Consider this: Perez was able to trade for three months undetected—or at least without any public intervention. That fact alone suggests that Kalshi’s monitoring system was not configured to identify “White House employee” as a high-risk profile. The new June integrity program may or may not have addressed that gap. But even if it did, the damage is done: the platform’s entire value proposition—“regulated, therefore safe”—now has a question mark.
Speed is currency, but precision is the vault. Kalshi moved fast to report, but the missing timestamps undermine the precision of that report. In a bearish or sideways market dominated by regulatory overhang, this kind of ambiguity is poison. The pivot is not a retreat, it is a recalibration: Kalshi must publish a full, time-stamped audit trail of this incident, or the market will price in a compliance penalty.
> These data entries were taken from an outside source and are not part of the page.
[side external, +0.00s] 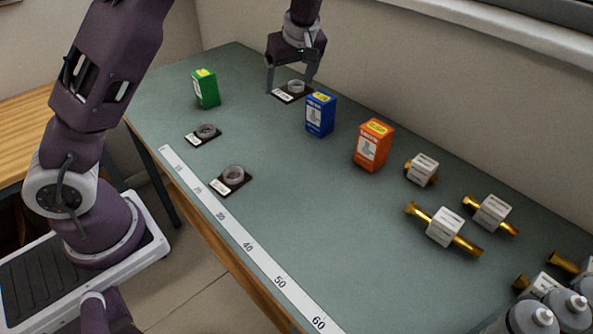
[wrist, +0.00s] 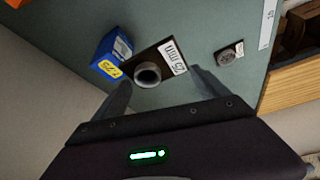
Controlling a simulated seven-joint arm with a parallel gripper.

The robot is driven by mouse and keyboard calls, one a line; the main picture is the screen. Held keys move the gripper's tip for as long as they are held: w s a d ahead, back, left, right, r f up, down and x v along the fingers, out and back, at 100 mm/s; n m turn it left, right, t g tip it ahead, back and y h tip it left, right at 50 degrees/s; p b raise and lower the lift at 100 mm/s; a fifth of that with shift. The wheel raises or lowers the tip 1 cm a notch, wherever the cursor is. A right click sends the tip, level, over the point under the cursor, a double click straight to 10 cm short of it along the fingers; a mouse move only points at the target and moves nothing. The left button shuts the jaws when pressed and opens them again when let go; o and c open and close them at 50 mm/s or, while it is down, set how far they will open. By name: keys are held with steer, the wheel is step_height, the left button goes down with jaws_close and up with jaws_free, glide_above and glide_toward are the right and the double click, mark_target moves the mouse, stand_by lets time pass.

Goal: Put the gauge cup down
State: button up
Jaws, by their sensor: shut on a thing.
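The gauge cup (side external: 296,86) is a grey ring on a dark plate with a white label, near the wall at the back of the bench. In the wrist view the cup (wrist: 147,74) faces me, its label reading 25 mm. My gripper (side external: 292,89) comes down from above with one finger at each end of the plate. In the wrist view my gripper (wrist: 160,80) is shut on the plate of the cup. I cannot tell whether the plate touches the bench. Two similar cups, one nearer the front (side external: 234,175) and one at the left (side external: 206,131), stand apart.
A blue box (side external: 320,115) stands close beside the held cup. A green box (side external: 206,88) and an orange box (side external: 372,145) are farther off. Labelled brass fittings (side external: 444,227) lie at the right. A ruler strip (side external: 248,247) runs along the front edge. The middle of the bench is clear.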

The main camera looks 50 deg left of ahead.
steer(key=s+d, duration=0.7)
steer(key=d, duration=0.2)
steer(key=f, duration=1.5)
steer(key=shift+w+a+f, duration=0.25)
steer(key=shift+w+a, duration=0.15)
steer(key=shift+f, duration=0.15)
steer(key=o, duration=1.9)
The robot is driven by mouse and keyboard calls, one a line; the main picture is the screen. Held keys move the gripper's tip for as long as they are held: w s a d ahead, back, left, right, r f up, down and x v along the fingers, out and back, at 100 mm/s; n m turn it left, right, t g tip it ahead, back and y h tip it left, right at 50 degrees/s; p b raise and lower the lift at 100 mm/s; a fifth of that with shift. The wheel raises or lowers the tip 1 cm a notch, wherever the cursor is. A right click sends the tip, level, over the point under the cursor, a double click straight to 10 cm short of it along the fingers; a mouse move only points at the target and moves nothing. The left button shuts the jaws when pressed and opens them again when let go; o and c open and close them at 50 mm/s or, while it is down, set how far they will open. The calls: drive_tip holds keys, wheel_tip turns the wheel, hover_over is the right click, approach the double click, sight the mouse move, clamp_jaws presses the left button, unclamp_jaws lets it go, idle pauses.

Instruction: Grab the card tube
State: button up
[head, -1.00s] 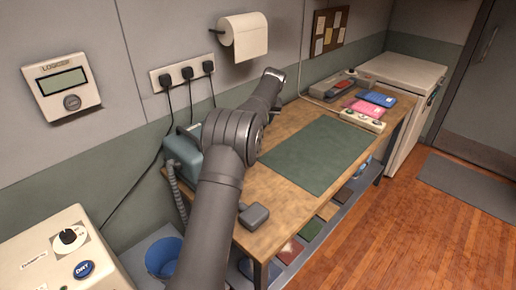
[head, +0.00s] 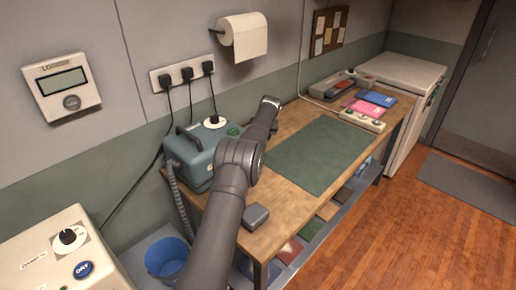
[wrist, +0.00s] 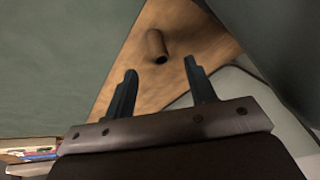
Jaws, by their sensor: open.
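The card tube (wrist: 155,46) is a short brown cylinder lying on the wooden table. In the wrist view it is just beyond my fingertips, with its dark open end towards them. My gripper (wrist: 161,68) is open and empty, with its two dark fingers apart and the tube lying ahead of the gap. In the head view my arm reaches over the table beside the teal machine, and I cannot make out the tube there.
The green mat (head: 322,150) lies on the table (head: 285,190) right of my arm. The teal machine (head: 190,165) stands close on its left. A small grey block (head: 255,217) sits near the front edge. Pink and blue packets (head: 370,107) lie at the far end.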

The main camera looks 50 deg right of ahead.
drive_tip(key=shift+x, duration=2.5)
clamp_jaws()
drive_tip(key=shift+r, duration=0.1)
There’s also an emerging counter-narrative from data infrastructure players. Trump Media & Technology Group recently launched “Truth API,” a paid service that streams posts from Trump’s account at millisecond latency. Artem Media, the firm behind the API, has positioned it as a way to get public information faster—legally and without insider access. If the Kalshi scandal accelerates adoption of such APIs, the real winners may not be prediction markets at all, but the data pipelines that feed them. That is the institutional logic bridge: compliant speed is the new alpha.
Takeaway: The Next Watch
Kalshi’s next move will define whether this incident remains a small-scale compliance stumble or becomes a watershed case for CFTC rulemaking. The key signal to watch is whether Kalshi voluntarily releases a detailed timeline with timestamps before any CFTC enforcement action. If it does, the market may forgive the lapse. If it doesn’t, expect a Wells notice and a settlement within six months.
For traders, the takeaway is clear: the premium on “regulated” prediction market contracts is now under review. Until Kalshi proves its compliance is not a marketing slogan, treat any mention-market position as a high-risk bet on regulatory forgiveness. The market doesn’t care about your sentiment—it cares about your liquidity, and trust is the most illiquid asset of all.